En esta línea me parecen de suma actualidad las palabras del ángel que anuncia la resurrección a las mujeres, palabras que luego repite Jesús resucitado cuando se encuentra con ellas: “no tengáis miedo”. ¿Cuál es el miedo que puede dar la resurrección de Jesús? La de encontrarnos solos en nuestra tarea cotidiana en el mundo, sin la esperada presencia de Dios que parecen prometer los consuelos espirituales. Esta noche todos estamos felices, porque estamos convencidos de que Cristo ha resucitado y que por medio de su Espíritu dinamiza nuestras vidas con el poder de su resurrección. Por eso, sentimos con fuerza su llamada a vivir en el amor y en el perdón, su llamada a trabajar por un mundo más justo en el que se encuentren ya fragmentos de su presencia vivificadora.

Pero, terminada la celebración, más de una vez experimentaremos el silencio y la lejanía de Dios. ¿No es extraño que en el tiempo pascual el cristiano experimente la dureza de la vida? Cristo ha resucitado, pero nosotros seguimos siendo peregrinos en un mundo difícil que esconde cruces por todas partes. Cuando lleguen las dificultades corremos el riesgo de preguntar dónde está Dios, y el poder de su resurrección, y la fuerza de su Espíritu. Para estos momentos son estas palabras que hemos escuchado esta noche: no tengáis miedo. Yo estoy con vosotros todos los días hasta el fin del mundo. Estoy con vosotros a pesar de mi aparente silencio, a pesar de la dureza de la vida, a pesar de las decepciones y de los fracasos.

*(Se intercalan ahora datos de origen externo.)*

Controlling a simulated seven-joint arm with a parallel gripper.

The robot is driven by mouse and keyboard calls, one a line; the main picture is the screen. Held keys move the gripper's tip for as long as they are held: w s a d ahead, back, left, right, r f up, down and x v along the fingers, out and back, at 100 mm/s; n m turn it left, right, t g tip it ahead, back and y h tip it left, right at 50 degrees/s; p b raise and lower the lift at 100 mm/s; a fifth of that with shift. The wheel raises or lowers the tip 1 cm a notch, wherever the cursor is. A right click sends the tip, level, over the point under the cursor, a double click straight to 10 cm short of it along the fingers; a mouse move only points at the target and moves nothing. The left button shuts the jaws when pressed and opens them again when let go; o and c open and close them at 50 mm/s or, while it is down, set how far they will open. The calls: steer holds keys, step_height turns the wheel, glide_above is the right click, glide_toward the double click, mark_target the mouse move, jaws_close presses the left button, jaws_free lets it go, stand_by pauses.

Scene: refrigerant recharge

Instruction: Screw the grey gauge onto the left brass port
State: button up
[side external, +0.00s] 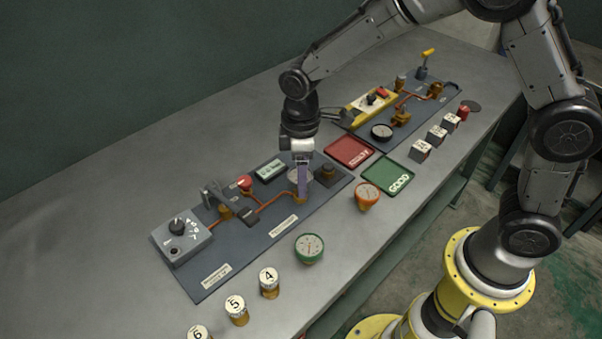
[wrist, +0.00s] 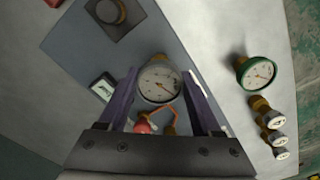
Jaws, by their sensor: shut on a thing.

No tengáis miedo, hay que seguir adelante. Cada vez que os levantáis de vuestras caídas, cada vez que continuáis a pesar de vuestro cansancio, ahí está la prueba de mi presencia, que vence el miedo, el cansancio, la debilidad. Porque la resurrección de Cristo se vive hoy en la debilidad de la Iglesia y en la debilidad de nuestra vida. A Cristo resucitado le encontramos hoy, como entonces, “en Galilea”, o sea, en lo cotidiano de la vida, en el trabajo habitual, en el esfuerzo por construir ya el Reino de Dios, en la vida familiar. Allí estoy yo, nos dice, “allí me veréis”, allí está el poder de mi resurrección que os acompaña siempre.